As of February 28, 2025, our management, with the participation of our Chief Executive Officer and Chief Financial Officer, evaluated the effectiveness of our disclosure controls and procedures. Our management recognizes that any controls and procedures, no matter how well designed and operated, can provide only reasonable assurance of achieving their objectives, and management necessarily applies its judgment in evaluating the cost-benefit relationship of possible controls and procedures. Our Chief Executive Officer and Chief Financial Officer have concluded, based upon the evaluation described above, that as of February 28, 2025, our disclosure controls and procedures were not effective and require remediation in order to be effective at the reasonable assurance level.

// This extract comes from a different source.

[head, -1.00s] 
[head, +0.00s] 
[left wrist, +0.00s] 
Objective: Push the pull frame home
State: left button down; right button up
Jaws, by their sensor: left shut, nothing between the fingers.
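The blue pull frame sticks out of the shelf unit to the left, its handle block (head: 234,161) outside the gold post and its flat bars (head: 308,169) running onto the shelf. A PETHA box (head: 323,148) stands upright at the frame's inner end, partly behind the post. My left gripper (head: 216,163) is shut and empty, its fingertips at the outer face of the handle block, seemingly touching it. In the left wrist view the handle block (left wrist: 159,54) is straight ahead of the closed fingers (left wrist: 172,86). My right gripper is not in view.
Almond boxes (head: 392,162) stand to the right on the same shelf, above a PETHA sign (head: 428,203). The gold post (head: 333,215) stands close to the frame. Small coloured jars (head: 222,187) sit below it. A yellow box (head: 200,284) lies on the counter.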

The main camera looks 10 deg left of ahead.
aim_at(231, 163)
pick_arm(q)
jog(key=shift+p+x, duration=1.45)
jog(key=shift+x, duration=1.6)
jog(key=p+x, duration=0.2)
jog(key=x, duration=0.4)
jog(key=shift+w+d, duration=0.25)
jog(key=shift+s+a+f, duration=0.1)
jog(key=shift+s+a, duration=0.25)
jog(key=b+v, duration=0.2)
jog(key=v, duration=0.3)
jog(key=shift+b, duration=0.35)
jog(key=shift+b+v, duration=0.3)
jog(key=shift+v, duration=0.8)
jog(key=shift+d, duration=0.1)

Changes in Internal Control over Financial Reporting
There have not been any changes in our internal control over financial reporting during the quarter ended February 28, 2025 that have materially affected, or are reasonably likely to materially affect, our internal control over financial reporting.
9 |
PART II - OTHER INFORMATION
ITEM 1. LEGAL PROCEEDINGS
The Company is not involved in any disputes and does not have any litigation matters pending that it believes could have a material adverse effect on its financial condition or results of operations. There is no action, suit, proceeding, inquiry or investigation before or by any court, public board, government agency, self-regulatory organization or body pending or, to the knowledge of the Company’s executive officers or any of its subsidiaries, threatened against or affecting the Company, its common stock, any of its subsidiaries or of the Company’s or the Company’s subsidiaries’ officers or directors in their capacities as such, in which an adverse decision could have a material adverse effect.

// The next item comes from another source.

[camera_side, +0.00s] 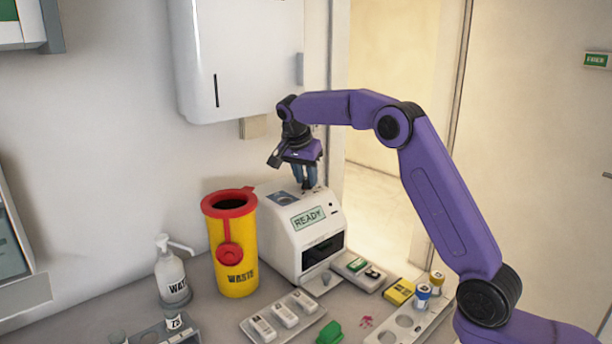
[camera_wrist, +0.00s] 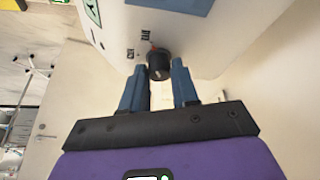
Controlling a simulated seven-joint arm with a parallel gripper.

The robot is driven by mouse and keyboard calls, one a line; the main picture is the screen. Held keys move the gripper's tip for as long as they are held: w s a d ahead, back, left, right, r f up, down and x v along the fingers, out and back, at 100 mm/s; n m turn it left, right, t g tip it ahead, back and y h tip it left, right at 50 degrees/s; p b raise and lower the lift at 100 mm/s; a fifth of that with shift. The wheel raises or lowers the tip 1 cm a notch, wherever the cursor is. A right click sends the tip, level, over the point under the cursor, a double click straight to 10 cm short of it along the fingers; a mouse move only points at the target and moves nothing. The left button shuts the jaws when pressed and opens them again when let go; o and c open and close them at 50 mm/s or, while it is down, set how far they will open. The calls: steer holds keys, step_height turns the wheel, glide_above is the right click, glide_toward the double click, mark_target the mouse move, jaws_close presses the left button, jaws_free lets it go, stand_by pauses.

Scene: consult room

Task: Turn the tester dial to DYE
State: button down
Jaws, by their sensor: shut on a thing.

From time to time, however, we may become involved in various lawsuits and legal proceedings that arise in the ordinary course of our business. Litigation is subject to inherent uncertainties, and an adverse result in any such matters may arise from time to time that may harm our business.
ITEM 1A. RISK FACTORS
Our business, financial condition, results of operations, and cash flows may be impacted by a number of factors, many of which are beyond our control, including those set forth in our most recent Annual Report on Form 10-K and in our other filings with the SEC, the occurrence of any one of which could have a material adverse effect on our actual results. There have been no material changes to the Risk Factors previously disclosed in our Annual Report on Form 10-K and our other filings with the SEC.

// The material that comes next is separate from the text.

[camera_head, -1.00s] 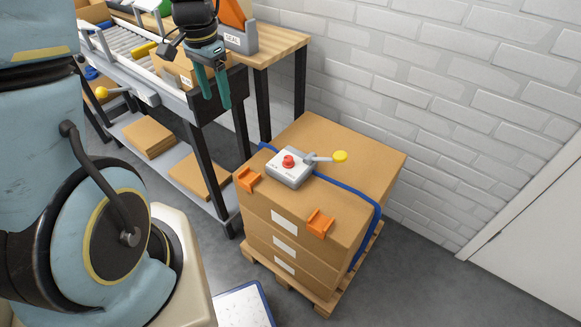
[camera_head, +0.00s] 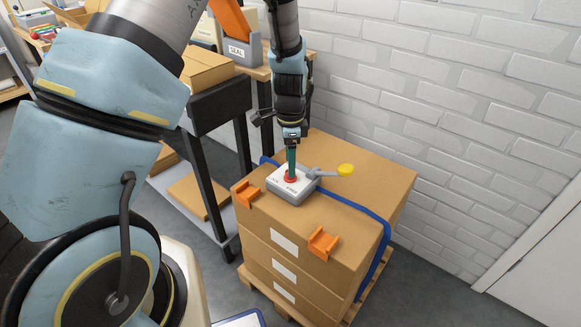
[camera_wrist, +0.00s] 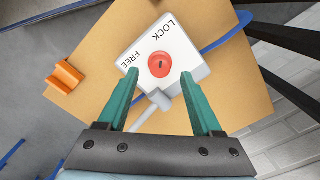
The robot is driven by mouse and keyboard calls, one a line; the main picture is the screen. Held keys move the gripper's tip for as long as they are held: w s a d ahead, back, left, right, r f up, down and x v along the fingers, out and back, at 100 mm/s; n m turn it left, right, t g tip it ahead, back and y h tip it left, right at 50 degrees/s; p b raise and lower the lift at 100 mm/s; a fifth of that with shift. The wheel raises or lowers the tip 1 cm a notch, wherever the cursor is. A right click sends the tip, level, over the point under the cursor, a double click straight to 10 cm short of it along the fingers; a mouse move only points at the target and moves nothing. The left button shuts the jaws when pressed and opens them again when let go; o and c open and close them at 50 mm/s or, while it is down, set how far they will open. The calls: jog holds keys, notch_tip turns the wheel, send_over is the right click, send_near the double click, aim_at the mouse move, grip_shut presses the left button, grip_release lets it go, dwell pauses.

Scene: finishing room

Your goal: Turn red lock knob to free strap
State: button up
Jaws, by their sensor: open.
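The red lock knob (camera_head: 290,178) sits on top of a white and grey buckle box (camera_head: 284,190) on the stacked cartons. In the wrist view the red knob (camera_wrist: 161,65) carries a dark mark, and the box (camera_wrist: 185,50) reads LOCK and FREE. The blue strap (camera_head: 357,208) runs from the box across the carton top and down its side. A grey lever with a yellow end (camera_head: 345,170) sticks out from the box. My gripper (camera_head: 291,168) points down just above the knob. Its green fingers (camera_wrist: 158,80) are open, one each side of the knob; contact is not clear.
Orange corner pieces (camera_head: 246,194) and (camera_head: 323,242) sit on the carton's front edge. The cartons stand on a wooden pallet (camera_head: 290,305) near a white brick wall (camera_head: 450,110). A workbench with a carton (camera_head: 205,68) stands at the left.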

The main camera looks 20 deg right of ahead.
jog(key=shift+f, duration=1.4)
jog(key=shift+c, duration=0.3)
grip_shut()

Our business, financial condition, results of operations, and cash flows may be impacted by a number of factors, many of which are beyond our control, including those set forth in our most recent Annual Report on Form 10-K and in our other filings with the SEC, the occurrence of any one of which could have a material adverse effect on our actual results. Other than as set forth below, there have been no material changes to the Risk Factors previously disclosed in our Annual Report on Form 10-K and our other filings with the SEC.
Rising international political tensions, including changes in U.S. and European international trade policies and other cross-border investment regulations, particularly with regard to China, may adversely impact our business and operating results.
The U.S. government has made statements and taken certain actions that may lead to changes in U.S. and international trade policies towards China. It remains unclear what additional actions, if any, will be taken by the U.S. or other governments with respect to international trade agreements, the imposition of tariffs on goods imported into the United States, tax policy related to international commerce, or other trade matters.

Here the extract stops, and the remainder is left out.